**Challenge**: Retype verbatim only the lines below, starting at the one that contains "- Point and" and ending at the one that contains "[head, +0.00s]". Pictures are excluded from the copy.

**Dataset excerpt**:
— begin —

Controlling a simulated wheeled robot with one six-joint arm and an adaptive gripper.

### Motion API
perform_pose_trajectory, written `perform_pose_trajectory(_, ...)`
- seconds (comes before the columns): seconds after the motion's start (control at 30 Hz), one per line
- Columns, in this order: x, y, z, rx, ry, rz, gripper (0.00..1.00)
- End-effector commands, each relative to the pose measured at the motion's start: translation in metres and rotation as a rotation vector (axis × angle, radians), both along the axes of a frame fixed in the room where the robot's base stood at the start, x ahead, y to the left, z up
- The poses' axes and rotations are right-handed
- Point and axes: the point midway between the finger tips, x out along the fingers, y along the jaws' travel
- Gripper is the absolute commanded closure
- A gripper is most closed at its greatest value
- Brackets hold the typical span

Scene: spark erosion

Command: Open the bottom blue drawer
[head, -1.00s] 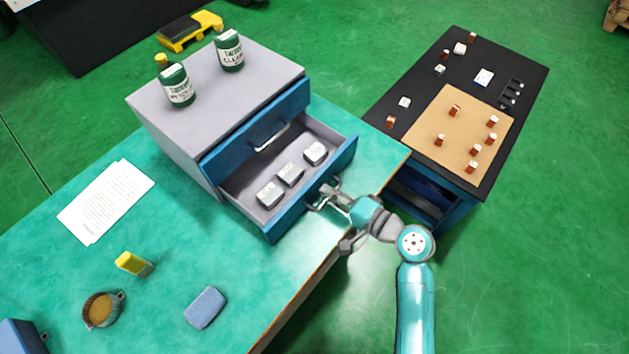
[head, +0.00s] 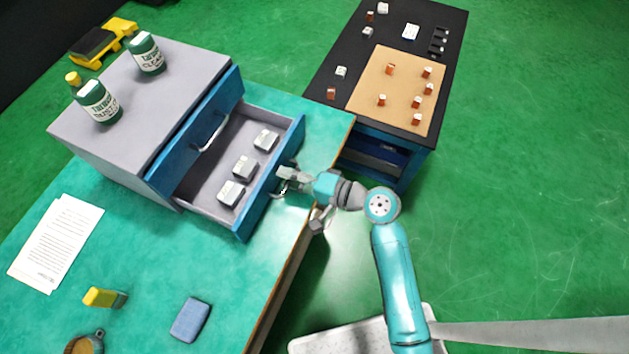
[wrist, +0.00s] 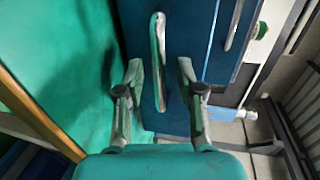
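The bottom blue drawer (head: 272,183) of the grey cabinet (head: 70,133) is pulled well out, with several grey-white blocks (head: 245,167) inside. Its front shows in the wrist view (wrist: 178,118). My gripper (head: 285,179) is at the outside of this front, by its handle. In the wrist view, my gripper (wrist: 160,72) is open, with one finger on each side of the metal handle (wrist: 158,60) and a gap to it on both sides. The upper blue drawer (head: 190,145) is shut.
Two green bottles (head: 147,53) stand on the cabinet. Papers (head: 55,243), a yellow item (head: 104,297) and a blue block (head: 190,319) lie on the green table (head: 150,260). A black-topped table (head: 335,60) stands behind on the right. Green floor is open at right.

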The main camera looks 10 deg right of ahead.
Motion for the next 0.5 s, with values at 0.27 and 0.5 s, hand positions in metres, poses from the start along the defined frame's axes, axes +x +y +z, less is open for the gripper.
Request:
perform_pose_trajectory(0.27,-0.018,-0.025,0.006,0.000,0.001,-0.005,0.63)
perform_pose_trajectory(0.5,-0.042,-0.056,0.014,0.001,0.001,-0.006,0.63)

— end —

**Finished task**:
- Point and axes: the point midway between the finger tips, x out along the fingers, y along the jaws' travel
- Gripper is the absolute commanded closure
- A gripper is most closed at its greatest value
- Brackets hold the typical span

Scene: spark erosion

Command: Open the bottom blue drawer
[head, -1.00s] 
[head, +0.00s] 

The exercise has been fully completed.